DO THIS -
Quote the whole listing word for word, please.

Start DATASET EXCERPT

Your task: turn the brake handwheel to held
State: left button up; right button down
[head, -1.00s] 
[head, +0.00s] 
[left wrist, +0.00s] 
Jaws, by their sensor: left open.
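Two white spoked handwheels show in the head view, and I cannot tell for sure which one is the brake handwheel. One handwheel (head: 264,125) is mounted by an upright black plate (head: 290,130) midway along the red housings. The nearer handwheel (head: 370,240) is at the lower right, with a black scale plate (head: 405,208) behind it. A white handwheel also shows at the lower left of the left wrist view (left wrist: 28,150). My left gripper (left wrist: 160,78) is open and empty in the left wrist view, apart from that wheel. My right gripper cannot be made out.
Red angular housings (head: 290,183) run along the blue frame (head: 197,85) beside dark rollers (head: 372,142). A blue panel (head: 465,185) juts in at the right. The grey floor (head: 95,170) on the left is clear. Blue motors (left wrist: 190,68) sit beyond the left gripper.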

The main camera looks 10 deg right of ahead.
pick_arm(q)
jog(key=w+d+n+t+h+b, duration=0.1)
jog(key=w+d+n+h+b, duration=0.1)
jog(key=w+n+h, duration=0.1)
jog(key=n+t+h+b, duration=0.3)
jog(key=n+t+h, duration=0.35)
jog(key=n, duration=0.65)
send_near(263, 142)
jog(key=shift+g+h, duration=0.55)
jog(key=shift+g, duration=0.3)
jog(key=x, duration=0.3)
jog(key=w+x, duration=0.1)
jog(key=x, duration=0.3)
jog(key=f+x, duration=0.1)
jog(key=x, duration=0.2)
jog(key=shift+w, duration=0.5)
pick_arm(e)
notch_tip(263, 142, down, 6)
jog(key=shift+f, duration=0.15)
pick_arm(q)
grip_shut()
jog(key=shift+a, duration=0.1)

End DATASET EXCERPT

EXPECTED OUTPUT -
Your task: turn the brake handwheel to held
State: left button up; right button down
[head, -1.00s] 
[head, +0.00s] 
[left wrist, +0.00s] 
Jaws, by their sensor: left open.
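Two white spoked handwheels show in the head view, and I cannot tell for sure which one is the brake handwheel. One handwheel (head: 264,125) is mounted by an upright black plate (head: 290,130) midway along the red housings. The nearer handwheel (head: 370,240) is at the lower right, with a black scale plate (head: 405,208) behind it. A white handwheel also shows at the lower left of the left wrist view (left wrist: 28,150). My left gripper (left wrist: 160,78) is open and empty in the left wrist view, apart from that wheel. My right gripper cannot be made out.
Red angular housings (head: 290,183) run along the blue frame (head: 197,85) beside dark rollers (head: 372,142). A blue panel (head: 465,185) juts in at the right. The grey floor (head: 95,170) on the left is clear. Blue motors (left wrist: 190,68) sit beyond the left gripper.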

The main camera looks 10 deg right of ahead.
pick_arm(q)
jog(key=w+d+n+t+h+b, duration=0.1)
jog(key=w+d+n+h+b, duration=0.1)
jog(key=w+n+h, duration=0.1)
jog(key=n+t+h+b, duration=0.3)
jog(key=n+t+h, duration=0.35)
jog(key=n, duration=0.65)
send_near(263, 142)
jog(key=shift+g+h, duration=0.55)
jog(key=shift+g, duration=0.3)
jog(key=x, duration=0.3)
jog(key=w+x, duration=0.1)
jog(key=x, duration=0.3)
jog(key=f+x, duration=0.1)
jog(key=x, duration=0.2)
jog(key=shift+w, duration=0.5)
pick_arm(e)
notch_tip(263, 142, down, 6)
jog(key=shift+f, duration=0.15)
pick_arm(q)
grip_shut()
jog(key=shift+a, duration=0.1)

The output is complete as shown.